Frequency of the transfer: On a continuous basis depending on Customer’s use of the Services.

Nature of the processing: The nature of processing identified in Clause 5 of the DPA

Purpose(s) of the data transfer and further processing: The objective of processing of personal data by the parties is as set out in Clause 5 of the DPA. 

The period for which the personal data will be retained, or, if that is not possible, the criteria used to determine that period: The Services has different automated retention/deletion periods for different types of data and settings but in no event is personal data retained longer than is necessary.

Transfers to (sub-) processors: BIDSWITCH maintains an up-to-date list of its sub-processors at https://www.iponweb.com/policies-legal/bidswitch-sub-processors/. The subject matter of processing of personal data by sub-processors is the personal data processing required for performance of the Services pursuant to the Agreement. The nature of the processing is to provide the Services under the Agreement and duration of the processing is for the Term of the Agreement.

 

C. COMPETENT SUPERVISORY AUTHORITY

The competent supervisory authority is as set out in Clause 13 of the Standard Contractual Clauses.

 

Appendix 2

Description of the technical and organisational measures implemented by the data importer, including technical and organisational measures to ensure security of the data: 

In all cases, the data importer uses various security technologies and procedures that help protect personal data from unauthorized access, use, disclosure, alteration or destruction.

For example:

  • Personnel: Only qualified and authorized employees are permitted to access personal data, and they may do so only for permitted business functions.
  • Additional Safeguards: We maintain physical, electronic and procedural safeguards in connection with the collection, storage and disclosure of your Information. Our security procedures mean that we may request proof of your identity before we disclose personal data to you.
  • Trusted Vendors: We rely only on vendors who ensure an appropriate level of security of your Data. In this context, we use only secure cloud servers, including AWS cloud – a secure, private cloud platform.
    Amazon Web Services (“AWS”) and Google Cloud Platform are BIDSWITCH sub-processors. AWS and Google Cloud Platform each use various security technologies and procedures to protect personal data and is compliant with third-party assurance frameworks such as ISO 27017 for cloud security, ISO 27018 for cloud privacy, PCI DSS Level 1, and SOC 1, SOC 2, and SOC 3. For more details please see security and privacy policy at www.aws.amazon.com and Google Cloud Platform at www.cloud.google.com.

 

Supplementary Measures

  1. If BIDSWITCH receives an order or request to disclose personal data transferred under the Agreement (“Transferred Personal Data”) to a law enforcement, regulatory, judicial or governmental authority (an “Authority“), whether on a binding or voluntary basis, BIDSWITCH shall:

(a) promptly notify the Customer of such Authority’s data access request; 

(b) inform the Authority that it is a processor of the Transferred Personal Data and that the Customer has not authorised BIDSWITCH to disclose that Transferred Personal Data to the Authority; 

(c) inform the Authority that any and all requests or demands for relating to the Transferred Personal Data should be notified to or served upon the Customer (as the Controller) in writing; and

(d) not provide the Authority with access to Transferred Personal Data  unless and until authorised by the Customer, save to the extent any such order or request or other legally binding obligation on BIDSWITCH requires BIDSWITCH to do otherwise. 
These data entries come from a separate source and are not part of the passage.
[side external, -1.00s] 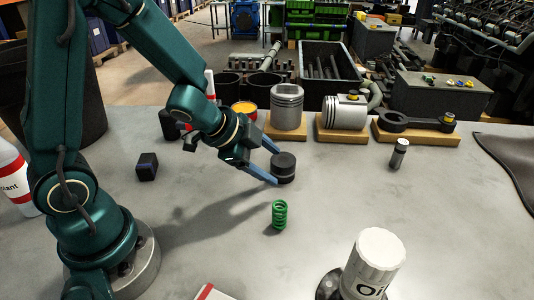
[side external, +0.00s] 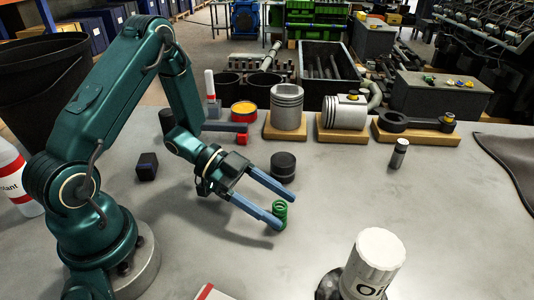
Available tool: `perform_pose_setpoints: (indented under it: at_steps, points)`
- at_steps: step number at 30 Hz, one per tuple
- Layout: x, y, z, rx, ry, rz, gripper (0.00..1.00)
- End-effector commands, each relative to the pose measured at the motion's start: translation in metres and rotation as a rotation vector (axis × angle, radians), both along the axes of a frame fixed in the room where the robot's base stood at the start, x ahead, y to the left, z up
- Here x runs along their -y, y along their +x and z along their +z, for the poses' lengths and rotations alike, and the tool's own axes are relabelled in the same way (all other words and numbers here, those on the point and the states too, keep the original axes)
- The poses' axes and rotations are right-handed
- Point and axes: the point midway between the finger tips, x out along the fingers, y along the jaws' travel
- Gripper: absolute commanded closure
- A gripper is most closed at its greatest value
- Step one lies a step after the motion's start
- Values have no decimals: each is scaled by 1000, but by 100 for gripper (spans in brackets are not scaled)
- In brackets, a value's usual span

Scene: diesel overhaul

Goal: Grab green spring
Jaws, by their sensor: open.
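The green spring (side external: 281,211) stands upright on the grey workbench (side external: 400,215), right of my arm. My gripper (side external: 286,210) is open, with its two blue fingers reaching toward the spring. The near finger's tip overlaps the spring's left side in the picture, and the far finger's tip lies just above and right of it. The spring appears to be between or just at the fingertips. I cannot tell whether either finger touches it. Part of the spring's lower left is hidden by the near finger.
A black round cap (side external: 283,166) stands just behind the fingers. An oil bottle (side external: 369,266) stands at the front right. Pistons (side external: 288,107) and a connecting rod (side external: 415,124) sit on wooden blocks along the back. A small dark box (side external: 147,166) is at left.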

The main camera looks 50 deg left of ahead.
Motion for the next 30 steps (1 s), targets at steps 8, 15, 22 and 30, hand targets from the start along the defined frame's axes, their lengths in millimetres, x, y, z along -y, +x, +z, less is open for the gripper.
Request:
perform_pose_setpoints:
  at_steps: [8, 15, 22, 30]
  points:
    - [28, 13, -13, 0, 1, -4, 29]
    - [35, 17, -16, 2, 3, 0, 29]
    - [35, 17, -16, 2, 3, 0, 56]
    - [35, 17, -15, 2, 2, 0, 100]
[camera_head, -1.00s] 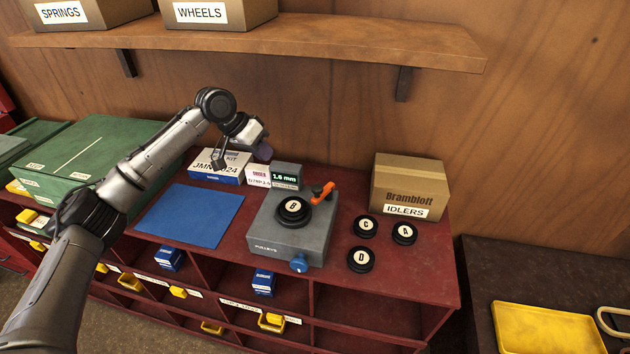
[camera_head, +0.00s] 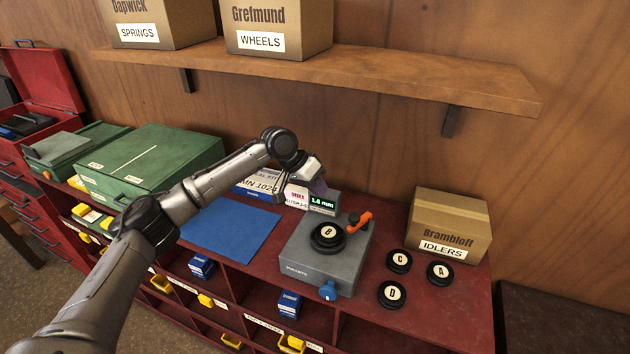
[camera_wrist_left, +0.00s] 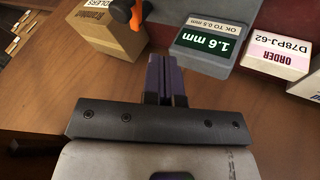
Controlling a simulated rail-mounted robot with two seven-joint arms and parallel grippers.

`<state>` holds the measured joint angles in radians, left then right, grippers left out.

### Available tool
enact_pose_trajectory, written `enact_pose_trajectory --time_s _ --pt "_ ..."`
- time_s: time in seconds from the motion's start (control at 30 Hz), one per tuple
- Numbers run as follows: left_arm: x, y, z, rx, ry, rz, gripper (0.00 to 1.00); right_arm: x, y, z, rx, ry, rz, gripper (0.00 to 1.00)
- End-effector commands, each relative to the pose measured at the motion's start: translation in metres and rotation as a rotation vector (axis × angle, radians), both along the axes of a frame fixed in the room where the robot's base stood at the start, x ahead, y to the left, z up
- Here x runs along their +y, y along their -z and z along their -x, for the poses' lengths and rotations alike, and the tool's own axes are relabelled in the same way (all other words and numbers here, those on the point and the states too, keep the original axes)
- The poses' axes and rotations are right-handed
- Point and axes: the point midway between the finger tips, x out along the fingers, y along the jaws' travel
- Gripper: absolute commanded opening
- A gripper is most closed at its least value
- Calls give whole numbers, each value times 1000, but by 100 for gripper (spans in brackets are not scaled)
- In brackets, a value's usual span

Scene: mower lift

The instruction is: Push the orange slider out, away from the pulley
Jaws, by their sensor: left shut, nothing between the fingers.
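The orange slider (camera_head: 360,219) sits at the back right of the grey block (camera_head: 307,268), beside the black pulley marked B (camera_head: 328,237) on the block's top. Part of it shows at the top of the left wrist view (camera_wrist_left: 137,16). My left gripper (camera_head: 318,187) is shut and empty, above and behind the small 1.6 mm display (camera_head: 322,204), behind and left of the slider. It does not touch the slider. Its fingers (camera_wrist_left: 166,75) point toward the gap between the display and the IDLERS box in the wrist view. My right gripper is not in view.
The IDLERS box (camera_head: 449,224) stands right of the block, with pulleys C (camera_head: 399,261), A (camera_head: 440,273) and D (camera_head: 392,294) before it. The ORDER box (camera_head: 297,196) is left of the display. A blue mat (camera_head: 230,232) lies clear at left. A wooden shelf (camera_head: 330,68) overhangs behind.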

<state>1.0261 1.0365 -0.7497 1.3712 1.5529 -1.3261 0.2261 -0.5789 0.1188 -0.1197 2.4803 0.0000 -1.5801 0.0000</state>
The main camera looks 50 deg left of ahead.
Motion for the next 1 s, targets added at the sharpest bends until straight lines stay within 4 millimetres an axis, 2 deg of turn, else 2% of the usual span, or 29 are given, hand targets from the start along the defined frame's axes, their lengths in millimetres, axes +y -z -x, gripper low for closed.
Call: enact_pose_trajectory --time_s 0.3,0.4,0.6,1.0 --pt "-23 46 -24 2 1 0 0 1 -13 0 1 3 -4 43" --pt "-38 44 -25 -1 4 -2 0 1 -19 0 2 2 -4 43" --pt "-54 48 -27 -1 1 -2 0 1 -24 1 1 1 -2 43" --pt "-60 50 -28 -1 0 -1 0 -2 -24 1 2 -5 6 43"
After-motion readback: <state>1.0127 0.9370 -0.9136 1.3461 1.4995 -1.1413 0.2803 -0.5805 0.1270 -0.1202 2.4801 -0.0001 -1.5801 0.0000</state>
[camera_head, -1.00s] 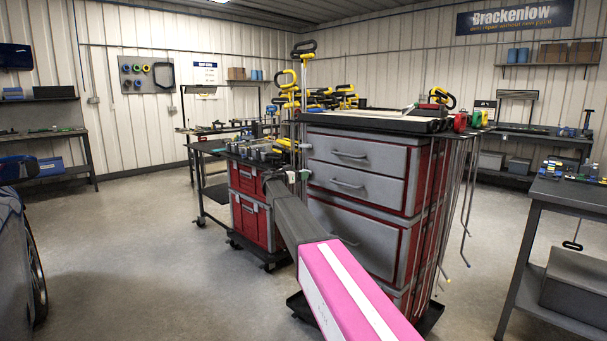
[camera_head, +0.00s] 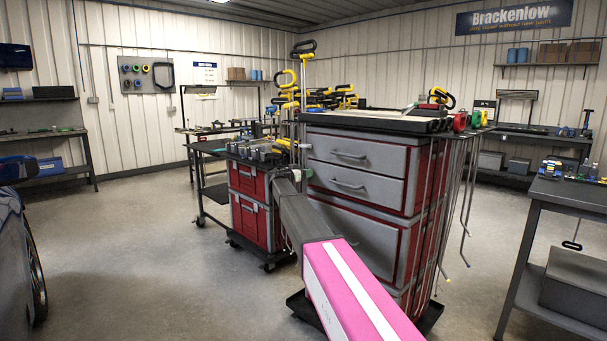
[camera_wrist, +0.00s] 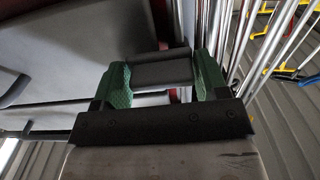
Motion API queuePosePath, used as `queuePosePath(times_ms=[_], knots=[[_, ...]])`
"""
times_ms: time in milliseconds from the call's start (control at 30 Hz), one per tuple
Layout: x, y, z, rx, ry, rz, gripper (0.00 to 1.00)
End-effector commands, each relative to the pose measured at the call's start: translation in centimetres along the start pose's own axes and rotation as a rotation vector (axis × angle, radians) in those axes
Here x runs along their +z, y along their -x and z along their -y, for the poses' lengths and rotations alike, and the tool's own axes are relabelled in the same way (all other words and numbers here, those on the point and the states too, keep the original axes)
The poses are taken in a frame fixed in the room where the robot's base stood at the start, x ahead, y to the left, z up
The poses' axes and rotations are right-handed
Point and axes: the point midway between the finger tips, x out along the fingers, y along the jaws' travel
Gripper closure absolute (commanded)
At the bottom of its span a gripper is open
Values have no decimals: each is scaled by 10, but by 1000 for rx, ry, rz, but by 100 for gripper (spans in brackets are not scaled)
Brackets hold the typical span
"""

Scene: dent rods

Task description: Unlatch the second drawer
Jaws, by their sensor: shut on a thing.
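The second drawer (camera_head: 372,190) is a grey front with a bar handle (camera_head: 347,184), below the top drawer of the red and grey cabinet. It looks closed. My gripper (camera_head: 305,174) is at the left edge of this drawer, at handle height. In the wrist view the green fingers of my gripper (camera_wrist: 164,82) are shut on a grey and dark piece (camera_wrist: 165,72) at the cabinet edge. This looks like the drawer's latch, but its shape is partly hidden by the fingers. Drawer fronts (camera_wrist: 85,40) and handles show to the left there.
A cart with red boxes (camera_head: 248,220) stands close to the left of the cabinet and my arm. Long metal rods (camera_head: 465,200) hang on the cabinet's right side. A workbench (camera_head: 570,195) is at the right.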

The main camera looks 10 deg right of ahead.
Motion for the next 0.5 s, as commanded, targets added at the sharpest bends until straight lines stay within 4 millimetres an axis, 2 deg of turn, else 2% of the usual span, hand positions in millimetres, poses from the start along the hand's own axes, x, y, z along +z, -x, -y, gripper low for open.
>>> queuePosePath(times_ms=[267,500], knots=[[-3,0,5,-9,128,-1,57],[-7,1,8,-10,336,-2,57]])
  1. In the event BIDSWITCH is under a legal prohibition or a legal compulsion that prevents it from complying with paragraphs 1(a) to 1(a) in full, BIDSWITCH shall use reasonable and lawful efforts to challenge such prohibition or compulsion (and the Customer acknowledges that such challenge may not always be reasonable or possible in light of the nature, scope, context and purposes of the intended Authority access request and the reasonable prospects and costs of successfully challenging the prohibition or compulsion). 
  2. Paragraphs 1 and 2 shall not apply in the event that, taking into account the nature, scope, context and purposes of the intended Authority’s access to the Transferred Personal Data, BIDSWITCH has a reasonable and good-faith belief that urgent access is necessary to prevent an imminent risk of serious harm to any individual. In such event, BIDSWITCH shall notify the Customer as soon as practicable following such Authority’s access and provide the Customer with full details of the same, unless and to the extent BIDSWITCH is legally prohibited from doing so.
  3. BIDSWITCH shall not knowingly disclose the Transferred Personal Data in a massive, disproportionate and indiscriminate manner that goes beyond what is necessary in a democratic society.  
  4. BIDSWITCH shall have in place, maintain and comply with a policy governing personal data access requests from Authorities which at minimum prohibits: 

(a) massive, disproportionate or indiscriminate disclosure of personal data relating to data subjects in the European Economic Area or the United Kingdom; and 

(b) disclosure of personal data relating to data subjects in European Economic Area or the United Kingdom to an Authority without a subpoena, warrant, writ, decree, summons or other legally binding order that compels disclosure of such personal data. 

  1. BIDSWITCH shall have in place and maintain in accordance with good industry practice measures to protect the Transferred Personal Data from unauthorised interception (including in transit from the Customer to BIDSWITCH and between different systems and services). This includes having in place and maintaining network protection to deny attackers the ability to intercept Transferred Personal Data and encryption of Transferred Personal Data whilst in transit to deny attackers the ability to read Transferred Personal Data.